RAW DATA ::
# # # #
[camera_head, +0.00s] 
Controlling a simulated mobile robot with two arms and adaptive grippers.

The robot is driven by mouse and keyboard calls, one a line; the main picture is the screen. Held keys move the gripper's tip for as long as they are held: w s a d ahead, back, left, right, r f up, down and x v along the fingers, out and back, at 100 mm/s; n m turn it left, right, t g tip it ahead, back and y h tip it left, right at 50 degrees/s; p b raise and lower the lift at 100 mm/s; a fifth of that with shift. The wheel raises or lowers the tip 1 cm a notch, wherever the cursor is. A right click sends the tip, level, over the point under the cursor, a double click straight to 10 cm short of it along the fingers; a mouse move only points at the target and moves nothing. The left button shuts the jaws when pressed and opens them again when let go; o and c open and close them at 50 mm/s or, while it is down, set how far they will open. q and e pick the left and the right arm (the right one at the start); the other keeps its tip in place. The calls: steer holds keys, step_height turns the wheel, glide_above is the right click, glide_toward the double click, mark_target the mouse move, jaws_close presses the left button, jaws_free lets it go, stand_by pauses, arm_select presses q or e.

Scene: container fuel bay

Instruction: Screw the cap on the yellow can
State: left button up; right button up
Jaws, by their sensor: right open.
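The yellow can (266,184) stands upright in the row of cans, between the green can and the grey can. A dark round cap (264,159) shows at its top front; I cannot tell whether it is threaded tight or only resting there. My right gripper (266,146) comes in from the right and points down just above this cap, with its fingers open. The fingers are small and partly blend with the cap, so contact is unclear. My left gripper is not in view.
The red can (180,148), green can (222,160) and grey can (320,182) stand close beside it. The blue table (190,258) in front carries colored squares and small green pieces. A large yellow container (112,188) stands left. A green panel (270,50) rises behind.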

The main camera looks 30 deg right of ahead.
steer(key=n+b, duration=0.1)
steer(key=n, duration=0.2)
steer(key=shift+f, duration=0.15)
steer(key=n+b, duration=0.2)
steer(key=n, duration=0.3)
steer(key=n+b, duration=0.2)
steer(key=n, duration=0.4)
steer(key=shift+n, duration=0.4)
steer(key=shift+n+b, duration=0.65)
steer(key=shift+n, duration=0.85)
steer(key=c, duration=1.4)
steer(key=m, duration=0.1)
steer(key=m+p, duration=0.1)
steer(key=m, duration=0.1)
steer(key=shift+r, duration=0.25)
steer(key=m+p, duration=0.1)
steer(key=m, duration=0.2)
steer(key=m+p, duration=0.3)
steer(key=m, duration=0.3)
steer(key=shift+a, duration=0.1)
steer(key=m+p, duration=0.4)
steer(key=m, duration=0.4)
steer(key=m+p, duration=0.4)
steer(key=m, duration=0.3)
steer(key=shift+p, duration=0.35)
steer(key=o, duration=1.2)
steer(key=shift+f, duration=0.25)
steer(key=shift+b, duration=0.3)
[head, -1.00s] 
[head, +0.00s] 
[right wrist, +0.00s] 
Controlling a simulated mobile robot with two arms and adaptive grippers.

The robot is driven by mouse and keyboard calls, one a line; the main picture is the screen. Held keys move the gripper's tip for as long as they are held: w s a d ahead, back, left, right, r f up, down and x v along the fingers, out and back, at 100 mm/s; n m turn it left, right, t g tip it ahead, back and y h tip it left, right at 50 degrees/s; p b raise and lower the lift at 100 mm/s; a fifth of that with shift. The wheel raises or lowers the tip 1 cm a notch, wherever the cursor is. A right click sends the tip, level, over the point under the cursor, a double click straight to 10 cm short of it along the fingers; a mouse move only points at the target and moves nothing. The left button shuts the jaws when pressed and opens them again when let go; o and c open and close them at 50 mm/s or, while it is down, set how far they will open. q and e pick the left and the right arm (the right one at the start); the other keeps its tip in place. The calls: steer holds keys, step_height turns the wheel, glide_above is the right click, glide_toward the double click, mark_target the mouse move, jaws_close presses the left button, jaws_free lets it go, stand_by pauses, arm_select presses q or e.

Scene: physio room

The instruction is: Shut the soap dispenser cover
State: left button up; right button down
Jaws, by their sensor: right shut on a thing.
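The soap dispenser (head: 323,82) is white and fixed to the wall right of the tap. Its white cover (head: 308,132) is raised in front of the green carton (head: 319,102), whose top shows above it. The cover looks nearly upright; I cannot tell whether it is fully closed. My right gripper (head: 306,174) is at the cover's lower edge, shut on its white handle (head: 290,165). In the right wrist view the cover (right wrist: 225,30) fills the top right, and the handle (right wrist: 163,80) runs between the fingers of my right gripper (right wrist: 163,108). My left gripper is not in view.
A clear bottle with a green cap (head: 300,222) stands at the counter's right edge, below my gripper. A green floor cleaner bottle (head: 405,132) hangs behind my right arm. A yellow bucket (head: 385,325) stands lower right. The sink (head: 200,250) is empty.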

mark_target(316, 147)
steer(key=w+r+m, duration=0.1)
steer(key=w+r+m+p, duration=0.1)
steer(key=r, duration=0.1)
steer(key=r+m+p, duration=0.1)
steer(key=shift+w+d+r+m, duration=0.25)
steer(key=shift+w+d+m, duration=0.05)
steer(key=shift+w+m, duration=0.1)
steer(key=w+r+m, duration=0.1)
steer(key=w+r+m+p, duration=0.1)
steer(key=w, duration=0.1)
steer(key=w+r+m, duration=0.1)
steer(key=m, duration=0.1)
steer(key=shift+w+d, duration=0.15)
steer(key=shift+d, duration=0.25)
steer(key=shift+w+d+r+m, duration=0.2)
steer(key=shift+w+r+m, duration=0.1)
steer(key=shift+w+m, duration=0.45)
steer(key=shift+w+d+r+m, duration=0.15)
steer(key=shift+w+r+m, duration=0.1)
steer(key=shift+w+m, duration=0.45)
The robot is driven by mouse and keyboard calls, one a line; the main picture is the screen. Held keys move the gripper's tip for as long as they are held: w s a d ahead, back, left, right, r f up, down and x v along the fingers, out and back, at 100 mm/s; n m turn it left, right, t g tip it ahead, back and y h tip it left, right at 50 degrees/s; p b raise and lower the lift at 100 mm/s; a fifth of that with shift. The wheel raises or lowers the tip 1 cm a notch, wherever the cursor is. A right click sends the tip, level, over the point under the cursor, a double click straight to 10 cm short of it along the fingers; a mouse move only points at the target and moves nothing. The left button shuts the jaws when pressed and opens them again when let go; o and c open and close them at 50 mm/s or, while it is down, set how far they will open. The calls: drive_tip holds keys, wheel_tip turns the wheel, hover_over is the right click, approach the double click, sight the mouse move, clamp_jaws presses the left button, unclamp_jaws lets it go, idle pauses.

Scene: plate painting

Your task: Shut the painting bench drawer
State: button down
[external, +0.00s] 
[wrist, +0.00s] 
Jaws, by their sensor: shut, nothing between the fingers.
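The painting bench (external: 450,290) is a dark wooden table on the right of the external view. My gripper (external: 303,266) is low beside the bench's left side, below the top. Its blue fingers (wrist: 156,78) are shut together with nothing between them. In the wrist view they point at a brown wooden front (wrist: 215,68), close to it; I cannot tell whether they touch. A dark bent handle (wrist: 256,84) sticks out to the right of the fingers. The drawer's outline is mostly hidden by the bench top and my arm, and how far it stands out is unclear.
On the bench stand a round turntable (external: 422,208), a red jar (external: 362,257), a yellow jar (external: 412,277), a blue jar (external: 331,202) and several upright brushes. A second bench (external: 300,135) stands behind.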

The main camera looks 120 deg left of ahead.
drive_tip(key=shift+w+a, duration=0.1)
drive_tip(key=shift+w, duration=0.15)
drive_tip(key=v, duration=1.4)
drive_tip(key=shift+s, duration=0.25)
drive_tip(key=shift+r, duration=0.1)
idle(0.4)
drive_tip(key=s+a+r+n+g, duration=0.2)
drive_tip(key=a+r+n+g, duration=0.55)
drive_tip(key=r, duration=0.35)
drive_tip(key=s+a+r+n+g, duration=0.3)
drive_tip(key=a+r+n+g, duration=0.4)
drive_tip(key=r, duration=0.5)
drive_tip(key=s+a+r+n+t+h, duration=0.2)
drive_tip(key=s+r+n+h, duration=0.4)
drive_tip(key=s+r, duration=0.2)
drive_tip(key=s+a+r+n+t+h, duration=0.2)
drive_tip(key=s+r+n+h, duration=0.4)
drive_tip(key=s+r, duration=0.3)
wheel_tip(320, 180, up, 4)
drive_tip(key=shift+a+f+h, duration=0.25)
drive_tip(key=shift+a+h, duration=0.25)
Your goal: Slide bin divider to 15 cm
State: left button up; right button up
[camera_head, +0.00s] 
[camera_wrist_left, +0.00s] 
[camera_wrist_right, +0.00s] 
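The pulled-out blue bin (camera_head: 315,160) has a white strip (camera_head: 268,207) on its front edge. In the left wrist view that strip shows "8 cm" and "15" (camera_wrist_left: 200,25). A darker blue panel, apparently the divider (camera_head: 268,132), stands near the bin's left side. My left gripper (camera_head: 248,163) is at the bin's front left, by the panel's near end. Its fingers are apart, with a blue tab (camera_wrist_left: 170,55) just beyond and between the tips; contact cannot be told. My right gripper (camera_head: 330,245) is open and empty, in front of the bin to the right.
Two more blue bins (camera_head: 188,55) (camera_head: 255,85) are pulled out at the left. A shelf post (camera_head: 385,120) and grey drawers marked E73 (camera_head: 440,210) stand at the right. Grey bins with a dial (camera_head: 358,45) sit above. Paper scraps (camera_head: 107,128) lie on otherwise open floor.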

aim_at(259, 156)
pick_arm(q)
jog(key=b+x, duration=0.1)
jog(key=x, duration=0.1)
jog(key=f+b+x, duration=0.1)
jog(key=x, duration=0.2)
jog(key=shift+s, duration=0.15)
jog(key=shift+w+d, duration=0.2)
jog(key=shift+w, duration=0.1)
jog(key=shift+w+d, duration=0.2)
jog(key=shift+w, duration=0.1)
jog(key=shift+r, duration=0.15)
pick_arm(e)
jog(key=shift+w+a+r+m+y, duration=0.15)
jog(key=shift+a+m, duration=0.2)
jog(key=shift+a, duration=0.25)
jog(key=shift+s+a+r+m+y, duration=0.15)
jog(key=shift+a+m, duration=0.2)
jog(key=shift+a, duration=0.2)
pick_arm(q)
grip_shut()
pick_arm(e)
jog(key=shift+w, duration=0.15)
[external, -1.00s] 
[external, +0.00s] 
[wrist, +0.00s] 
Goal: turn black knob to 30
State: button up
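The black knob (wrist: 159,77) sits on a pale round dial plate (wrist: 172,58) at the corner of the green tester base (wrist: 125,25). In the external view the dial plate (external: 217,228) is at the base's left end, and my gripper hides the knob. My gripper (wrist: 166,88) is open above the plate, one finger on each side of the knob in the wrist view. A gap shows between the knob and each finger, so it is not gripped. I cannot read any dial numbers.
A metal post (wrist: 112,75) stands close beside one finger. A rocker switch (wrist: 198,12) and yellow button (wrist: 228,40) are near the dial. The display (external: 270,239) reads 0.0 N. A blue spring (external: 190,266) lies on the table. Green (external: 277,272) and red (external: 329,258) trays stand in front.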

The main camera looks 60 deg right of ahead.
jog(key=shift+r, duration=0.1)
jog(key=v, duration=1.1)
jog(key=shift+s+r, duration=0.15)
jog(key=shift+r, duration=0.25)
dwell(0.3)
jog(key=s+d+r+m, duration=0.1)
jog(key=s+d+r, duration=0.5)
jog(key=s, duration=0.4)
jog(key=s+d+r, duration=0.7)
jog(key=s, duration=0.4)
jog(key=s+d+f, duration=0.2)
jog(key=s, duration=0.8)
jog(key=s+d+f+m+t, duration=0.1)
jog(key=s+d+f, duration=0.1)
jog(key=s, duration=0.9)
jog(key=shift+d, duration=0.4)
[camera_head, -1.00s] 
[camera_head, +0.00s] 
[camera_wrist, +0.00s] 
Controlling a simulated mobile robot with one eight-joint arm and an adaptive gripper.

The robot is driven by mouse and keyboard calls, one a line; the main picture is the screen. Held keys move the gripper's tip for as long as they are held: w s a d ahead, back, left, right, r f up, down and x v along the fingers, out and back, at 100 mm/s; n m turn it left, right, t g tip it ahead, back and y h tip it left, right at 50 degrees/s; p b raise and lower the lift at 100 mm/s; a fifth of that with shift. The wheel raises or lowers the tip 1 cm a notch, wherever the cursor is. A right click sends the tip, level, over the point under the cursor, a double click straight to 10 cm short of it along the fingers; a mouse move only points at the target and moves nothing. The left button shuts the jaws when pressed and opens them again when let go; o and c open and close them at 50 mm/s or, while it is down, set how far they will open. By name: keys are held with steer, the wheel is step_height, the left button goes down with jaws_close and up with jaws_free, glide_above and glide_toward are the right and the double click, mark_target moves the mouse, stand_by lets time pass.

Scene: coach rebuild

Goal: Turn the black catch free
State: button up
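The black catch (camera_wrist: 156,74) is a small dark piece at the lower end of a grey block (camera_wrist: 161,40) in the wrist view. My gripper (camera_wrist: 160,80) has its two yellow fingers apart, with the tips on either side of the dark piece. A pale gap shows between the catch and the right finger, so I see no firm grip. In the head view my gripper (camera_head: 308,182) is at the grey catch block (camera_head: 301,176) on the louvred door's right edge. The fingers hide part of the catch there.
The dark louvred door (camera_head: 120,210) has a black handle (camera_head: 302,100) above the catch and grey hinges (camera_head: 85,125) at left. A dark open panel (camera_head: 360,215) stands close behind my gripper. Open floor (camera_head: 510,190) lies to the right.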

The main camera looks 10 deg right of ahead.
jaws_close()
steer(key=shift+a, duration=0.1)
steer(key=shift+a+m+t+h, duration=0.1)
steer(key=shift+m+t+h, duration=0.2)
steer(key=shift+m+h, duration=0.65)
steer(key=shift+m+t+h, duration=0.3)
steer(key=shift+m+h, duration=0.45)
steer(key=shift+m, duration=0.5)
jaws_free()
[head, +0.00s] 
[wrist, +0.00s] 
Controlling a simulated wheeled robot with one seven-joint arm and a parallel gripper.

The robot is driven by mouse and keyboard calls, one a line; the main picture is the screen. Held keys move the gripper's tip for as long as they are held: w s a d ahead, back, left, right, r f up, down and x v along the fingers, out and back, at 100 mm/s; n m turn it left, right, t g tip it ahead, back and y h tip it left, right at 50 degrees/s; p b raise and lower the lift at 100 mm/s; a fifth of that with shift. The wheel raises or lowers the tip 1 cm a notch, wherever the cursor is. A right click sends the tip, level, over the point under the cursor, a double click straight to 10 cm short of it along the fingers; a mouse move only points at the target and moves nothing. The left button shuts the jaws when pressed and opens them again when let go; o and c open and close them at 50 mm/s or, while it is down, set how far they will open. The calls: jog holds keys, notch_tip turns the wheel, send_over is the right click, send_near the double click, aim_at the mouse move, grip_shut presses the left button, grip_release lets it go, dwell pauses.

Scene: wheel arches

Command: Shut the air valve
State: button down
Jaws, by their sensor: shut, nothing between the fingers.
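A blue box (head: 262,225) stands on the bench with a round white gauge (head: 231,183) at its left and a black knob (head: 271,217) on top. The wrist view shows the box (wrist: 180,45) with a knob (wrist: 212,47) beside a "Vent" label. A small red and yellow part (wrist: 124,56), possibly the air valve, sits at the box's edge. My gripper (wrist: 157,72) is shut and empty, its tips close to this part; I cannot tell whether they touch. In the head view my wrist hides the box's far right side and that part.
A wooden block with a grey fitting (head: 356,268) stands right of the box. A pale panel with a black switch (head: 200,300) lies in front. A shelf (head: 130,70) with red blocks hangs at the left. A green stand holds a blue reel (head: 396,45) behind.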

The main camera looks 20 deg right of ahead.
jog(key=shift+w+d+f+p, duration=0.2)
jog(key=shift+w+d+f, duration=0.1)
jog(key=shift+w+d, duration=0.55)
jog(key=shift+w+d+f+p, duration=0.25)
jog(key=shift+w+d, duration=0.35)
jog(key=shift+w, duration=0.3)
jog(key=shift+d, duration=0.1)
# # # #
WHAT THE TASK REQUIRES :: Return every line containing "Controlling".

ANSWER TO THE PROBLEM ::
Controlling a simulated mobile robot with two arms and adaptive grippers.
Controlling a simulated mobile robot with two arms and adaptive grippers.
Controlling a simulated mobile robot with one eight-joint arm and an adaptive gripper.
Controlling a simulated wheeled robot with one seven-joint arm and a parallel gripper.

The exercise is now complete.